Today”s Gospel selection is called "Magnificat".  If indeed Mary had anything to do with its creation, it is an incredible piece of literature .  Consider the circumstances.  She must have been only in her mid- teens, unmarried, and was just informed that she was pregnant with the child who was going to inherit the throne of David, the messiah the whole nation was waiting for.  And she was no royalty.  She was only the fiancé of a poor carpenter.  A scandal!  The punishment could have been death by stoning.  But she believed in the message.  And she went even further.  She thought, if a lowly girl like her was to be a mother of the most high, the rich and powerful could be humiliated, and hungry and poor would be exalted.  There would be justice.  In fact, it would be a new world.  Mary”s child would bring peace, a special kind of peace.  Peace based on justice and love, not by power.   What a dream!  Is this only a silly fantasy of a crazy teenage unmarried mother?

This notion of the new regime of which Mary dreamt is expressed today in one word in three different languages, Salaam in Arabic, Shalom in Hebrew, and Khotso in African Sesotho.  They all have the same meaning, somewhat inadequately translated into English as "peace".  All of them are used still today as the most common form of greeting.   It means "Hello and good-bye." –  for meeting and parting.  When they meet, they wish each other peace.  And likewise they bid each other peace as they go their separate ways.  I believe that this expression is the world”s most profound way of greeting.  Harvey Cox, a theology professor at Harvard Theological School once told a touching story about the use of this word.  When a Jewish mother was separated from her child before she was shipped off to a Nazi extermination camp during the second world war, she hugged the child and said, "Shalom."   Miraculously both the mother and the child survived the death camps and ran into each other at the port of Haifa in Palestine five years later.    When they hugged each other, in tears they only said "Shalom."  That was enough.
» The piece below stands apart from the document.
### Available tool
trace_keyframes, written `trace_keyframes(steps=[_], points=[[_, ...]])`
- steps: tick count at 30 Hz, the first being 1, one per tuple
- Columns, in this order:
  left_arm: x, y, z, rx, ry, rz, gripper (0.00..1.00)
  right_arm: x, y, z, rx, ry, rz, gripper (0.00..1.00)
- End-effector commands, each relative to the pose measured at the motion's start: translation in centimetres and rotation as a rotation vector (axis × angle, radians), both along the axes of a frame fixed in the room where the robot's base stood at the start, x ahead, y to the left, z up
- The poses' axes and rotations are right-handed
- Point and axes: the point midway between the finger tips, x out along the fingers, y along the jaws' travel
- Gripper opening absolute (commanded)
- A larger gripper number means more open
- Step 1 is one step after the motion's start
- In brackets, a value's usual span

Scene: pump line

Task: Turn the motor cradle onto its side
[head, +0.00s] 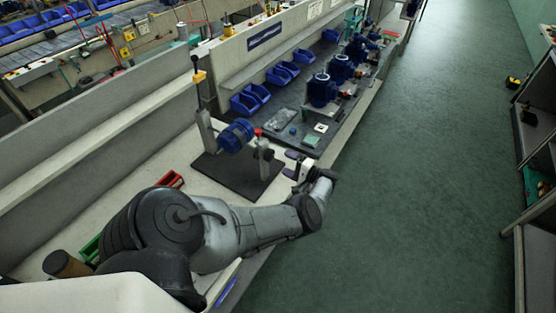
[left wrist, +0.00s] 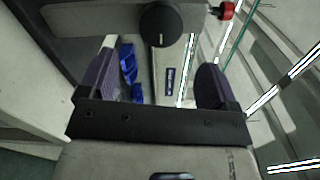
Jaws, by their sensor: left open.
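The motor cradle (head: 236,135) holds a blue motor between two grey uprights on a dark base plate (head: 232,179). A lever with a yellow part and dark handle stands at its left upright, and a red knob (head: 258,132) shows at its right side. My left gripper (head: 291,163) is open just right of the cradle's right upright (head: 263,158). In the left wrist view, the purple-padded fingers stand wide apart, with a grey upright and round black knob (left wrist: 160,25) ahead between them. The red knob (left wrist: 226,11) shows at upper right. I see no contact. My right gripper is out of view.
Blue bins (head: 250,98) stand along the bench's back wall. Several blue motors (head: 322,89) stand farther along the dark mat. A red bin (head: 171,180) and a green bin (head: 91,249) lie near my left arm.

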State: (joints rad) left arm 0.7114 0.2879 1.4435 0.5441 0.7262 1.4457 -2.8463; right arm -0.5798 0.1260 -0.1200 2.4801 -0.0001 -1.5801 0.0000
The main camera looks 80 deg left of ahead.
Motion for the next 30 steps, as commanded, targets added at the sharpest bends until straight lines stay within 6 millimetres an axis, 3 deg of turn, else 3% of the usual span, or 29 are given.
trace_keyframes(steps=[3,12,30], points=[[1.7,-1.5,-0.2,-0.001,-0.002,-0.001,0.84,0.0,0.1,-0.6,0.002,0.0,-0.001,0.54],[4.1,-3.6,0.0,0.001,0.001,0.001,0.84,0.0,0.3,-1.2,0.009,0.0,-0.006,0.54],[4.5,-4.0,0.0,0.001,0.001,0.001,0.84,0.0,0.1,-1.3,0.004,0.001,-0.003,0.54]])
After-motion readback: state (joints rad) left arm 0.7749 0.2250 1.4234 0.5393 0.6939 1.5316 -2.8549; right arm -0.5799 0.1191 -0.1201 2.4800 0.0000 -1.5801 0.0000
It was enough because the word contains all the important ingredients of the perfect world under the reign of God.  God will bring justice to the world.  And when that happens people beat their swords into ploughshares and will hear of war no more.  There is justice hence there is peace.  In the language I learned to preach in Africa, the same notion of peace is expressed in the word – Khotso.  It also has all the important ingredients of the better world, just like the Hebrew word – shalom.

In Lesotho, when you finish a dinner, for example, the host will ask you, "Uena ka Khotso?" – Are you at peace?  It means, "Have you had enough?  Are you satisfied, happy?  Are you at peace with yourself?"  They believe that when you are physically well, you are spiritually content also.  They firmly believe that there is no peace without justice, and there is no want with justice. 

When one lacks inner peace and is frustrated and insecure, one tends to be violent.  Secondly, one is driven to anger and unhappiness, when one is treated unjustly.  Humans have known this for tens of centuries.  But we have not taken the idea seriously and have made the same mistakes over and over again. 

We can learn a lot from those nomadic traditions about peace and about justice.  Our idea of peace has long been dominated by a notion of "Pax Romana" – Roman peace.  It comes from the idea that there is peace when a powerful nation dominates others by force, just as the Roman Empire did dominating others absolutely by force for six hundred years.  We still believe in that peace can be achieved when one overpowers others by force.  But the idea never worked because importance of peace of mind based on justice was completely ignored.

No empire has ever achieved enduring peace.  The longest lasting empire we have known was the Roman Empire.  But the millennium that followed was a history of bloody conflicts.  The British one lasted not even two hundred years.  Domination by the Americans and the Russians has not even lasted one century and is already slipping.  And whenever the empires fall, violence and blood-shed follow.  Many of the regional conflicts today are rooted in the histories of empires.  It shows no sign that the peace enforced by those empires has any lasting effect.  Hatred that has been festering while being ruled by force demands settling of scores.  Look at Northern Ireland.  Look at former Yugoslavia.  The whole of Balkan is suffering from the memories of three fallen empires.  They still remember the atrocities committed to each other and by those empires.  And they fiercely hate each other.  Has the British victory at the Plain of Abraham produced an enduring peace in Canada?   Apparently it didn”t, judging from the never ending threat of separation .

When do we ever learn?  Haven”t we ever learnt that there can never be enduring peace unless there is justice?  Haven”t we ever learned that there can never be justice unless there is love?  Where there is no love there is no peace of mind.  Where there is no love, there is greed and self-centredness.  And greed and self-centredness are the causes of injustice.  A vicious circle goes around and around.

We are waiting for the arrival of the gift from God.    We are waiting for the era of peace that began with the birth of Jesus.  We are going to celebrate the birthday of the one who declared the new regime.  Let us wait actively for the coming of peace – real peace of shalom, salaam, and khotso, with excitement, joy, and determination, not just in this season of Advent but also in our daily life at all times.  Our waiting may seem hopeless, just as the magnificat sounded crazy.  But why not?  The dream of one unmarried teenage mother-to-be came true with the birth of Christ 2000 years ago.